The dehydration unit was a visually clear, cellulosic plastic (aka Tenite) cylinder about one inch thick and ten inches long. The otherwise closed cylinder had a nipple fixed to one end so a length of rubber tubing could be attached. The cylinder was attached to the aircraft near the window it was intended to service, and the free end of the rubber tubing was connected to a fitting on the intended window. Once attached, the air in the dead-air space could circulate through the granular silica desiccant contained in the cylinder — the cylinder being what was referred to in the maintenance material as the dehydration unit.
As for how Wiley knew “the silica gel from the old E’s needed replacing” — other than the fact that “the windows began to frost up” — it was obvious from the color.
Despite being called a gel, silicon dioxide is a granular solid. It likely retains that name from the gel state it passes through during manufacture. The granules are colorless — in this case meaning white. To visually signal the presence of moisture, cobalt chloride is added to the gel. As the maintenance manual explains, the “presence of moisture in the dehydrating compound is indicated by a change in color from normal dark blue or dry condition to a white or light pink.
The manual goes on to say, “The silica gel crystals may be restored for re-use by baking at a temperature of 149ºC (300ºF) for 4 hours, or until all crystals regain their dark blue color. Discard cartridges or replace with new silica gel crystals after 20 reactivations.”
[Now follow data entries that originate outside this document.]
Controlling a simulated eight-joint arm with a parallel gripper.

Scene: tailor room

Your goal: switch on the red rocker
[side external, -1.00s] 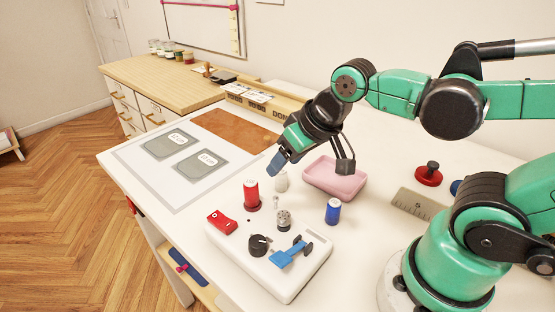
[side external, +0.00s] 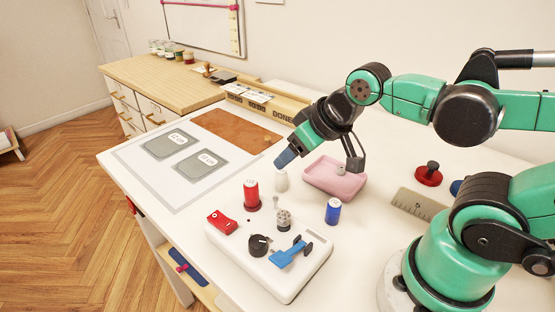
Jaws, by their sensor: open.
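The red rocker (side external: 222,222) sits at the left end of a white control panel (side external: 289,289) on the table. Which way it is tipped is too small to tell. The panel also bears a black knob (side external: 259,245), a blue lever (side external: 289,256) and a small grey toggle (side external: 283,219). My gripper (side external: 320,163) is open and empty above the table, behind and to the right of the rocker, with one finger near the pink tray. It is well apart from the panel.
Red (side external: 251,193), white (side external: 281,181) and blue (side external: 333,211) spools stand behind the panel. A pink tray (side external: 318,187) lies under my gripper. A red-knobbed disc (side external: 428,175) and a ruler-like plate (side external: 415,204) lie at right. A mat with grey pads (side external: 150,180) is at left.

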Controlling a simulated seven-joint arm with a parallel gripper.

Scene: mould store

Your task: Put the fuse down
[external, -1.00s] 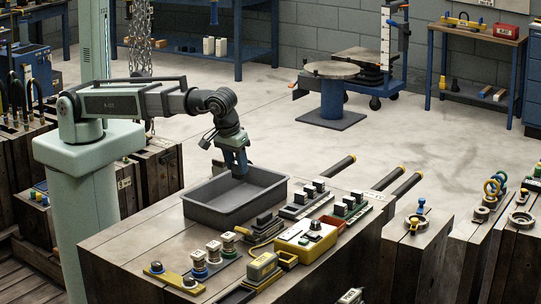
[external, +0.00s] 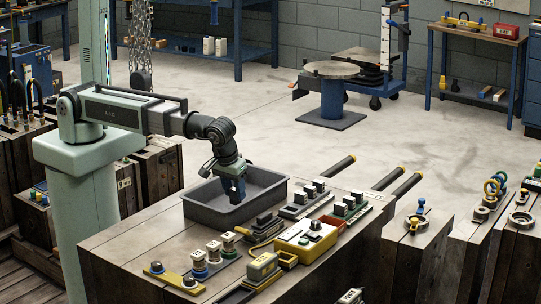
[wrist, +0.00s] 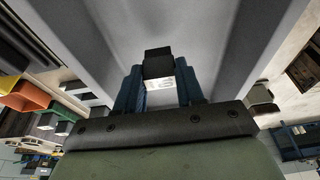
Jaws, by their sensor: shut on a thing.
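My gripper (external: 235,192) points down inside the grey tray (external: 206,214), below the level of its far rim. In the wrist view my gripper (wrist: 160,90) has its two blue fingers shut on the fuse (wrist: 158,64), a small dark block with a white label. The grey tray walls (wrist: 85,30) rise around it. In the external view I cannot make out the fuse between the fingers. I cannot tell whether the fuse touches the tray floor.
The tray stands on a wooden bench (external: 130,238). Right of it are black-topped fuse blocks (external: 306,198) and a yellow box (external: 303,238). Several spools (external: 214,252) and a yellow bar (external: 172,278) lie in front. The tray's right part looks empty.

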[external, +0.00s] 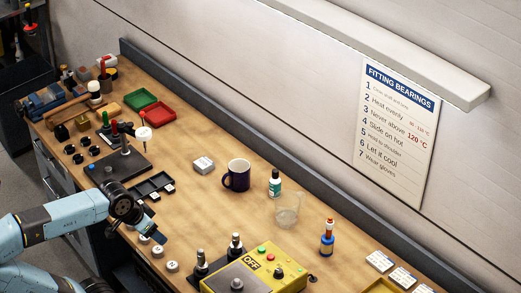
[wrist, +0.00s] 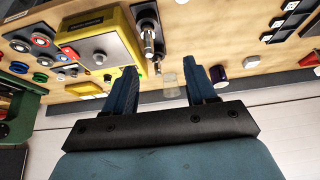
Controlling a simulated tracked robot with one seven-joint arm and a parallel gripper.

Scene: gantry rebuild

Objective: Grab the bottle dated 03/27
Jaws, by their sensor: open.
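A small bottle (external: 275,184) with a dark cap, white body and green label stands upright between the dark mug and the clear glass beaker in the external view. Any date on it is too small to read. A blue pot (external: 327,243) with an orange-red upper part stands further right; I cannot tell whether it is a bottle or carries a date. My gripper (external: 150,232) is open and empty near the table's front edge, well apart from both. Its two fingers (wrist: 160,82) show in the wrist view, where I cannot make out the bottle.
The dark mug (external: 237,175) and clear beaker (external: 287,211) flank the bottle. A yellow control box (external: 262,262) and metal posts stand at the front right. A dark compartment tray (external: 152,185) lies behind my gripper. Bare wood (external: 205,205) lies between my gripper and the mug.

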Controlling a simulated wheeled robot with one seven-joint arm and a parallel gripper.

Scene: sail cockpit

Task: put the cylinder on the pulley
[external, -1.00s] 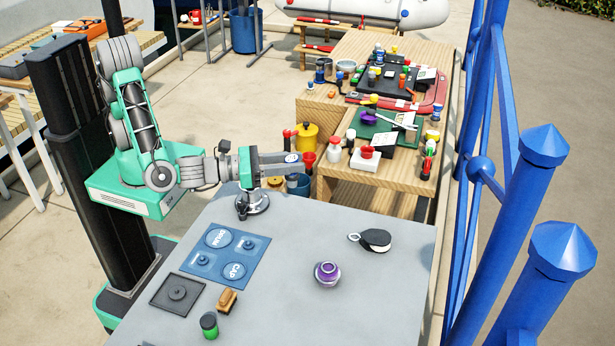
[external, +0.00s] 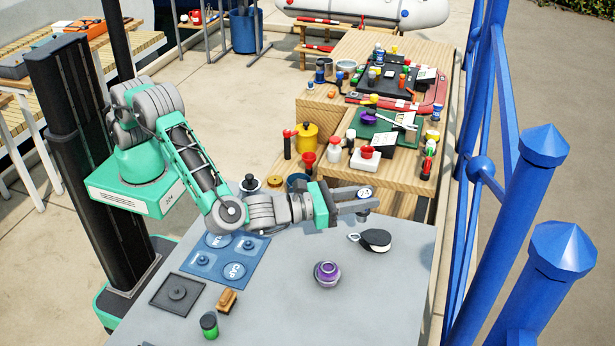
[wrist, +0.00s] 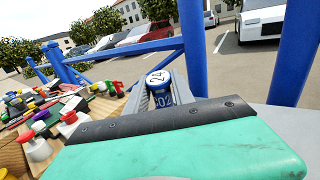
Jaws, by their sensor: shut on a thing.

And finally the manual promises, “These precautions, when properly followed, will relieve any condition of fogged or frosted windows.”
… and yet to come …
If all goes well, you’ll begin to see this story condense over the coming summer. At some point you’ll have enough data to understand the story’s background, and I’ll have enough data to begin laying all these notes out as one linear script. We’ll see.